L’objectif du bail emphytéotique administratif est de servir l’intérêt général à travers les fruits du bien immobilier.

Remise des clés d'un bien après la signature d'un bail emphytéotique

Quid du système fiscal de ce type de bail ?

La taxe à laquelle le bail emphytéotique est soumis est la taxe sur la publicité foncière. Le paiement de cette taxe revient au preneur au taux de 0,7 % quelle que soit la durée du contrat en place.

Le propriétaire peut néanmoins choisir de ne pas soumettre le bail emphytéotique à la TVA.

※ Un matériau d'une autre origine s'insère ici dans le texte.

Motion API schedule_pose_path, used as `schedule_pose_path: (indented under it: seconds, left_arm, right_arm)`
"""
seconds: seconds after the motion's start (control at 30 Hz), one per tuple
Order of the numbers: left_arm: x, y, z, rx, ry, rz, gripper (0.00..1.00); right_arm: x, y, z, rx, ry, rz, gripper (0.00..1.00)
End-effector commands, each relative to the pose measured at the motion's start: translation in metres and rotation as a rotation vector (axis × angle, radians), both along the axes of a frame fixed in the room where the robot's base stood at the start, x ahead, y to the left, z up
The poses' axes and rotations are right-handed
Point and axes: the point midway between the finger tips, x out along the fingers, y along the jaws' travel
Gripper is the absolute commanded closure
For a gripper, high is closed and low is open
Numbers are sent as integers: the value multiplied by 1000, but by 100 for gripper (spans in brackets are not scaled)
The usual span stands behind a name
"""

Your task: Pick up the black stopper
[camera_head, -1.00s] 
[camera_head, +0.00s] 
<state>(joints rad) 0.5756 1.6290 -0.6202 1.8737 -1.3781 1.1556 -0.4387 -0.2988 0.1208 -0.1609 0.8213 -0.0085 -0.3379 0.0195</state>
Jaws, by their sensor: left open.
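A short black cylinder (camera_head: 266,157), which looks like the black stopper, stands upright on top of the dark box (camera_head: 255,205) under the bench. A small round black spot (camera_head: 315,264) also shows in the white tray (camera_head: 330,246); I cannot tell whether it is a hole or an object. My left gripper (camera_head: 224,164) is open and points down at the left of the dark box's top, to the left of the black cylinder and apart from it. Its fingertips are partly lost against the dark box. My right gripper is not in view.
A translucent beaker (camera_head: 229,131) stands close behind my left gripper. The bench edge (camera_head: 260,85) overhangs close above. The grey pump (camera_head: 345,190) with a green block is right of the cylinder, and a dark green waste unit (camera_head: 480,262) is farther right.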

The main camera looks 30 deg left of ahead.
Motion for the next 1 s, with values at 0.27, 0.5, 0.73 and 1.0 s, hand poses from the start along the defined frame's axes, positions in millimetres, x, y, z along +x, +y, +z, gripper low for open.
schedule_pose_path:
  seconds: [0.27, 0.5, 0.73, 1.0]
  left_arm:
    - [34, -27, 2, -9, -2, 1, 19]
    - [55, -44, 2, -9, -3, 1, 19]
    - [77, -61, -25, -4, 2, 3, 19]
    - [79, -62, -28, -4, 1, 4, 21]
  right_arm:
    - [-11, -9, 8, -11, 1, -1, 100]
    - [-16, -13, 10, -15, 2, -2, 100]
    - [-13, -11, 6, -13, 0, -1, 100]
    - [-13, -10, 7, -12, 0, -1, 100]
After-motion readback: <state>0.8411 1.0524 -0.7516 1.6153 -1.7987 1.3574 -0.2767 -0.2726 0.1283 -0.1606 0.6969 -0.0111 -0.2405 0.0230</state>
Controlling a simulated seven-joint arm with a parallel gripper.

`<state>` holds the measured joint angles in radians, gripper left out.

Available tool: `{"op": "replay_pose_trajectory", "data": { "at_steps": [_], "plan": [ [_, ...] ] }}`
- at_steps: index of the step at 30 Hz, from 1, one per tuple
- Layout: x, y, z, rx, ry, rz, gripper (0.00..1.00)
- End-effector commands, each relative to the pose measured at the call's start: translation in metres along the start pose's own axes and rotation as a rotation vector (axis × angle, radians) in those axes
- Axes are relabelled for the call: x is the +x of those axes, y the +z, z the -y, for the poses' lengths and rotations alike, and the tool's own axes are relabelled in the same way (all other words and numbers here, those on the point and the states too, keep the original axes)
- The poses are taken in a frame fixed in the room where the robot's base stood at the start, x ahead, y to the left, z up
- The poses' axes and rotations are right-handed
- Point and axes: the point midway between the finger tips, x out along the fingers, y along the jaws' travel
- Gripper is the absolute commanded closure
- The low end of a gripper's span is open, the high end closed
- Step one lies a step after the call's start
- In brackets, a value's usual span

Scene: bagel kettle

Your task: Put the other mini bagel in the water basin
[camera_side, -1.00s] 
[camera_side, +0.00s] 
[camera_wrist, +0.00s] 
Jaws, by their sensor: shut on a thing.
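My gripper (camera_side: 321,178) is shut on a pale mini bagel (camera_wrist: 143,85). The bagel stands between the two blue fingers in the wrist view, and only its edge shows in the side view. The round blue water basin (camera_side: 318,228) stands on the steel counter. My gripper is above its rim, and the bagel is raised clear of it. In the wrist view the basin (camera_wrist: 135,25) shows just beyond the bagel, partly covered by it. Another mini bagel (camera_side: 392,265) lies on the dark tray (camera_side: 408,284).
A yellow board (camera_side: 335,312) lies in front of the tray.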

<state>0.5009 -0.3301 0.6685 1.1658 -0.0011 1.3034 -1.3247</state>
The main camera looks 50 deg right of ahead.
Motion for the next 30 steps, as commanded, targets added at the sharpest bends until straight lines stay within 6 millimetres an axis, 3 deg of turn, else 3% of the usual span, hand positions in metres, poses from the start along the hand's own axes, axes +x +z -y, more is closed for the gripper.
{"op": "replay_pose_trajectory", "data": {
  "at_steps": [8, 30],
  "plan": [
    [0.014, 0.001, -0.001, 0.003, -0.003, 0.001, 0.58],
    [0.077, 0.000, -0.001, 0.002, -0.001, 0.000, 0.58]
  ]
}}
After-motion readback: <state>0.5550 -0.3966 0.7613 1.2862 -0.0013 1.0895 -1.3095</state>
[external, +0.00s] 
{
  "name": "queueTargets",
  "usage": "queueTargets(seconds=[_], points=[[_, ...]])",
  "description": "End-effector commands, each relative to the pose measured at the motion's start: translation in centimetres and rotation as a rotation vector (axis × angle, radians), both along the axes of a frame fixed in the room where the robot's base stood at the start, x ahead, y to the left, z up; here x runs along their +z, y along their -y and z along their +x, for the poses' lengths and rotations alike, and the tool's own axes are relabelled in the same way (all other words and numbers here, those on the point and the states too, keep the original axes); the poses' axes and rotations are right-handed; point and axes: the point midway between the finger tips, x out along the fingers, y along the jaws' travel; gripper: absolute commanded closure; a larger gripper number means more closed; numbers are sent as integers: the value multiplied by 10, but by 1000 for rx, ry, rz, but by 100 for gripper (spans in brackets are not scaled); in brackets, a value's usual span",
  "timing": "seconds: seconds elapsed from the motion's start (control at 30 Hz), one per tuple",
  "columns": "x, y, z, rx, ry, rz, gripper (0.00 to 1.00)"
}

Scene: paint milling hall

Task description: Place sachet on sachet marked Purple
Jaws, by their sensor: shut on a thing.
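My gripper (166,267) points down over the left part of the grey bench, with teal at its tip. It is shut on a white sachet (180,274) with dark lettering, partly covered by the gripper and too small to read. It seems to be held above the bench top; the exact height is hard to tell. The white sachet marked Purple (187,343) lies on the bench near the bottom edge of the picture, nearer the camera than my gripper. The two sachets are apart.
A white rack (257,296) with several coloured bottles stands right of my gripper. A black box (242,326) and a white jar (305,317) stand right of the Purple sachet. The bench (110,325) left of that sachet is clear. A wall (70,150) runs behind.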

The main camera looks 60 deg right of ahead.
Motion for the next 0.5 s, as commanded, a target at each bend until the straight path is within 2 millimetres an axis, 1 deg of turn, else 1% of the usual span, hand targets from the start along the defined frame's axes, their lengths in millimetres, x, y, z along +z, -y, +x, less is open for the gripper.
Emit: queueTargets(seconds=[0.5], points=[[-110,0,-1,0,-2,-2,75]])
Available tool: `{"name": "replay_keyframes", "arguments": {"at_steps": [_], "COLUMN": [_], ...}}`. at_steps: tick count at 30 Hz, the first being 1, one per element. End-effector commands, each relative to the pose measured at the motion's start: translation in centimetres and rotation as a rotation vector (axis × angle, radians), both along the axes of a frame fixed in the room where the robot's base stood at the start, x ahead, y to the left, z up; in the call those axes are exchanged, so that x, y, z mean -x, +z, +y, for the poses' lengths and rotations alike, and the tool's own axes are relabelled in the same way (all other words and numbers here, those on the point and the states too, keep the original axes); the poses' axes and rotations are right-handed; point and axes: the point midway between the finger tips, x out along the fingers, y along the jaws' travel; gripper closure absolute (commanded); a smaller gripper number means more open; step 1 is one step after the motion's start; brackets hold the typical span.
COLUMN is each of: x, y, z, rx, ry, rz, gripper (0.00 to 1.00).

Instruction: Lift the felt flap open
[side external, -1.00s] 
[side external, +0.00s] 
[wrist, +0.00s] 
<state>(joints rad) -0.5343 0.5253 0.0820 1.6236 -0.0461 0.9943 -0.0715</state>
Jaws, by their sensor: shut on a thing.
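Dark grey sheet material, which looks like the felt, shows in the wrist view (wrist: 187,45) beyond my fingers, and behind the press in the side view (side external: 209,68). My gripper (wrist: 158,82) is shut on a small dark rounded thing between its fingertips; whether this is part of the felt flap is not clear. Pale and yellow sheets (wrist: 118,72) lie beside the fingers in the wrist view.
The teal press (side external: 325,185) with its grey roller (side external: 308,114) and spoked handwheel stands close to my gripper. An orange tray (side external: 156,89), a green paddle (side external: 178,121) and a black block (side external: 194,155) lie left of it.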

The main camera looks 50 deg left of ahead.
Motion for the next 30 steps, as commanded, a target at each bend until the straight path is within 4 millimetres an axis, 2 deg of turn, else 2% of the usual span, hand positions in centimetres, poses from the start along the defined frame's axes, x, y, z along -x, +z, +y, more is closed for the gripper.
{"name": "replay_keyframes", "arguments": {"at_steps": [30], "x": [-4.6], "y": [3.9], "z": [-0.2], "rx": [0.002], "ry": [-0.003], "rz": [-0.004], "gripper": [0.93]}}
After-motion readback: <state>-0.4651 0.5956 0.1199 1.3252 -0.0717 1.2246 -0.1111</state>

Comparaison avec d’autres types de baux

Le bail emphytéotique est unique en son genre, mais il existe d’autres types de baux qui ont leurs propres caractéristiques. Voici une comparaison succincte avec quelques-uns des baux les plus courants :

  • Bail d’habitation :
    • Durée : Généralement de courte durée, souvent d’un an renouvelable.
    • Objet : Location de logements destinés à la résidence principale.
    • Droits : Le locataire a le droit d’occuper les lieux, mais ne peut pas effectuer de modifications majeures sans l’accord du bailleur.
  • Bail commercial :
    • Durée : Souvent d’une durée de 9 ans, mais peut être renouvelé.
    • Objet : Location de locaux pour une activité commerciale.
    • Droits : Le locataire bénéficie d’une certaine protection contre l’expulsion et peut renouveler le bail à des conditions similaires.
  • Bail à construction :
    • Durée : Peut varier, mais généralement de longue durée.
    • Objet : Le locataire s’engage à construire sur le terrain du bailleur.
    • Droits : À la fin du bail, les constructions reviennent généralement au bailleur, sauf stipulation contraire.
  • Bail emphytéotique :
    • Durée : Très longue, souvent entre 18 et 99 ans.
    • Objet : Le locataire peut jouir du bien et effectuer des améliorations majeures.
    • Droits : L’emphytéote a des droits étendus sur le bien, presque équivalents à ceux d’un propriétaire.